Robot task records
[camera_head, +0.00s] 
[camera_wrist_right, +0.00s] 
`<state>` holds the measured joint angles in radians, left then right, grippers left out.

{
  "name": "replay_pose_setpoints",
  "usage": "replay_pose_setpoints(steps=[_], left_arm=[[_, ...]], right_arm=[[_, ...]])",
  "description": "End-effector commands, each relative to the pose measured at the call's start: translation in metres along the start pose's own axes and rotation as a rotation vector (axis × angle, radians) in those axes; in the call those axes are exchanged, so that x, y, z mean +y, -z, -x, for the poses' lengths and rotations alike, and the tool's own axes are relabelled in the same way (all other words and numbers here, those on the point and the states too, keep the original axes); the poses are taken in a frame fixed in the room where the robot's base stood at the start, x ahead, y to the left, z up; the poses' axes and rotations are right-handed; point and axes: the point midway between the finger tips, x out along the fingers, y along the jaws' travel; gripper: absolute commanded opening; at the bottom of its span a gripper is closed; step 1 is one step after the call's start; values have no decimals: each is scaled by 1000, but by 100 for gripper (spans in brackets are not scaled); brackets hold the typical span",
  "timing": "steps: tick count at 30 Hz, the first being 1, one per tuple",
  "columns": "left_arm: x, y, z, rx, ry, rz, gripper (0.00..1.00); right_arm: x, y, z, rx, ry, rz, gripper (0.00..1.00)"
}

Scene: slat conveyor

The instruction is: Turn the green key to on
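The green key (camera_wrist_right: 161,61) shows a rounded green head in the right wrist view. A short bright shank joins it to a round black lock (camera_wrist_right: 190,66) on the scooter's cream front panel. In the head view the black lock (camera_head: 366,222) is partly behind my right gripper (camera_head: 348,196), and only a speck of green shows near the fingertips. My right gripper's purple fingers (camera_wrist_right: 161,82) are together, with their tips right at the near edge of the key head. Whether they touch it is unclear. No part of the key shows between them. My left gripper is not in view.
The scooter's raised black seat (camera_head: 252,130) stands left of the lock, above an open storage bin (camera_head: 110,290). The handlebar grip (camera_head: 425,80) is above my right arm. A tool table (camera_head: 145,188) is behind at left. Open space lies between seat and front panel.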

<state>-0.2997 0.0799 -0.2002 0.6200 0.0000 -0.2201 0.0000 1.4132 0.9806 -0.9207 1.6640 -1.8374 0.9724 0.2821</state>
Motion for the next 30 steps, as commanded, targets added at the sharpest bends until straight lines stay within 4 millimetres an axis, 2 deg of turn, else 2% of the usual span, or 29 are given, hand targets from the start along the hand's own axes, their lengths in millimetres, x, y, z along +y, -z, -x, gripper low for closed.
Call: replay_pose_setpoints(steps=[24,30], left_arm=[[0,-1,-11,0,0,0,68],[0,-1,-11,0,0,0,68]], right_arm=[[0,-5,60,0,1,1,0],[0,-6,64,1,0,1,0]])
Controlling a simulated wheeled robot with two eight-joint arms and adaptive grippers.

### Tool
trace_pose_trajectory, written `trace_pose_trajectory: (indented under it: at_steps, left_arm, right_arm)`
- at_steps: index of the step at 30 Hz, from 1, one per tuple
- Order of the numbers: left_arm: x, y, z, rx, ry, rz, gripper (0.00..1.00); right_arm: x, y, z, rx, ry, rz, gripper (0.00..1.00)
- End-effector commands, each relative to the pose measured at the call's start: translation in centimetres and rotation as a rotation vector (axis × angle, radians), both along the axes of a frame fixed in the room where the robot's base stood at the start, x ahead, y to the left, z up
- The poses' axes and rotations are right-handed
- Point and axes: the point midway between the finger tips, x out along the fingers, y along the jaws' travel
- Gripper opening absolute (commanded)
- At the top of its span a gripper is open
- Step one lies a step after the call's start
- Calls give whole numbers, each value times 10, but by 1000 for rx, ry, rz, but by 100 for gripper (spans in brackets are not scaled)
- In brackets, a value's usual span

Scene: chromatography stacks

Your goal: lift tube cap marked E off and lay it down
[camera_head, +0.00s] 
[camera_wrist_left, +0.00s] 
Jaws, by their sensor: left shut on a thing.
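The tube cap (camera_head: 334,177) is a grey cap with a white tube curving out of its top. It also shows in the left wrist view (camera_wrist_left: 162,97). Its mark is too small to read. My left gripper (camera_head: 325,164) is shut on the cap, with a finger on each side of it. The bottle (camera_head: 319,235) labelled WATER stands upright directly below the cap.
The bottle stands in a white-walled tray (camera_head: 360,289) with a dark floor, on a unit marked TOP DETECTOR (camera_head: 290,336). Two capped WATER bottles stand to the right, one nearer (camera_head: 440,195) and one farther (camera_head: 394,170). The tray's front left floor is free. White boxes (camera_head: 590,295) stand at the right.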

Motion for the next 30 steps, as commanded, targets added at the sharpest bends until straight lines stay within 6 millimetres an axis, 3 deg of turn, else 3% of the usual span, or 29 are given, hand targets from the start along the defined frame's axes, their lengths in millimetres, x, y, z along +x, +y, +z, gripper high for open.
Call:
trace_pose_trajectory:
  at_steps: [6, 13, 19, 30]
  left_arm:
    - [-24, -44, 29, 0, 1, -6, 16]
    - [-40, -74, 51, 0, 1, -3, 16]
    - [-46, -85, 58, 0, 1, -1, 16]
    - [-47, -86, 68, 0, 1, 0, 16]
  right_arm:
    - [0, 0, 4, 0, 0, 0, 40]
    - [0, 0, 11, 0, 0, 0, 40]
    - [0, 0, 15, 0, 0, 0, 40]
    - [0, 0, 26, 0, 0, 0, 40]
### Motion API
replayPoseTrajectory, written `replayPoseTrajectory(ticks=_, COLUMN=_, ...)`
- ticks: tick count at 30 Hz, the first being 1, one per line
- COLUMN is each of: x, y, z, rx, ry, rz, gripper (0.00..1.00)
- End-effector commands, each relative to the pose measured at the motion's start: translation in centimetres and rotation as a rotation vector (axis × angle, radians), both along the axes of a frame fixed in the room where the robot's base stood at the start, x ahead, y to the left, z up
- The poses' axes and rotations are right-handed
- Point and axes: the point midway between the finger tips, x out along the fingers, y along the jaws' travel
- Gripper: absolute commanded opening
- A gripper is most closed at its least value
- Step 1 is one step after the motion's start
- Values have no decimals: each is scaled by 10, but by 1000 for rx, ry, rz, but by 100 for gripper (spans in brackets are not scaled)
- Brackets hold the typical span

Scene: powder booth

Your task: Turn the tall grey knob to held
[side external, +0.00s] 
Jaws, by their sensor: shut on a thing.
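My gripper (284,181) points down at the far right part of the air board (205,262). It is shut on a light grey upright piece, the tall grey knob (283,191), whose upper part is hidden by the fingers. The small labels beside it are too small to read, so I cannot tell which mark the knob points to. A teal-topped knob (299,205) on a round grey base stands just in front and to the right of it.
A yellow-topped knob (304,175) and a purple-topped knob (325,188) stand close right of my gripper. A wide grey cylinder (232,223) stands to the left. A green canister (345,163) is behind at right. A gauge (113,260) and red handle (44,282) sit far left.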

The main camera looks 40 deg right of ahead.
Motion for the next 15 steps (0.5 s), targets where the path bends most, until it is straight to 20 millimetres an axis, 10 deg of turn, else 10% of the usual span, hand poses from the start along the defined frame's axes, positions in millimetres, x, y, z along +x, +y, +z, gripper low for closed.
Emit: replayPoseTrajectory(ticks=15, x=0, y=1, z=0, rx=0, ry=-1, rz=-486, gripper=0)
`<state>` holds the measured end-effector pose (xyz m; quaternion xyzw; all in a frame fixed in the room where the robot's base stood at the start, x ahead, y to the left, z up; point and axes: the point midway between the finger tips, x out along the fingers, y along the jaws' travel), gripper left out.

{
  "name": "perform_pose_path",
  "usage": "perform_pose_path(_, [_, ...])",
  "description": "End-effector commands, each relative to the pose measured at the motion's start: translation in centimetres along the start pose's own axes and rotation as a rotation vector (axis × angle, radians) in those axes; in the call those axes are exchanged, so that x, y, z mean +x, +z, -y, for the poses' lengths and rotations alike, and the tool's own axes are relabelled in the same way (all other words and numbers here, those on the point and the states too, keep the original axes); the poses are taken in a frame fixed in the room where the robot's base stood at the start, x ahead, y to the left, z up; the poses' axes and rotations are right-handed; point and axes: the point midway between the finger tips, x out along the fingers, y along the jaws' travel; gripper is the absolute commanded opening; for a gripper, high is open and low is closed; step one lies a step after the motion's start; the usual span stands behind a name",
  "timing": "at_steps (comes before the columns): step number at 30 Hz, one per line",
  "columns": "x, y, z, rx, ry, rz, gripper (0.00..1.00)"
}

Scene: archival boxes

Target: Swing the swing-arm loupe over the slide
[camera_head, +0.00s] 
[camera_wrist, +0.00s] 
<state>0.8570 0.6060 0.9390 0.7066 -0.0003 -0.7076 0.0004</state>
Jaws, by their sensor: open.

EXERCISE BRIEF> Return every line from the one holding "<state>0.8570 0.6060 0.9390" through the end of the data, exactly as it appears, with both ends kept and nothing else.

FULL RESPONSE>
<state>0.8570 0.6060 0.9390 0.7066 -0.0003 -0.7076 0.0004</state>
Jaws, by their sensor: open.

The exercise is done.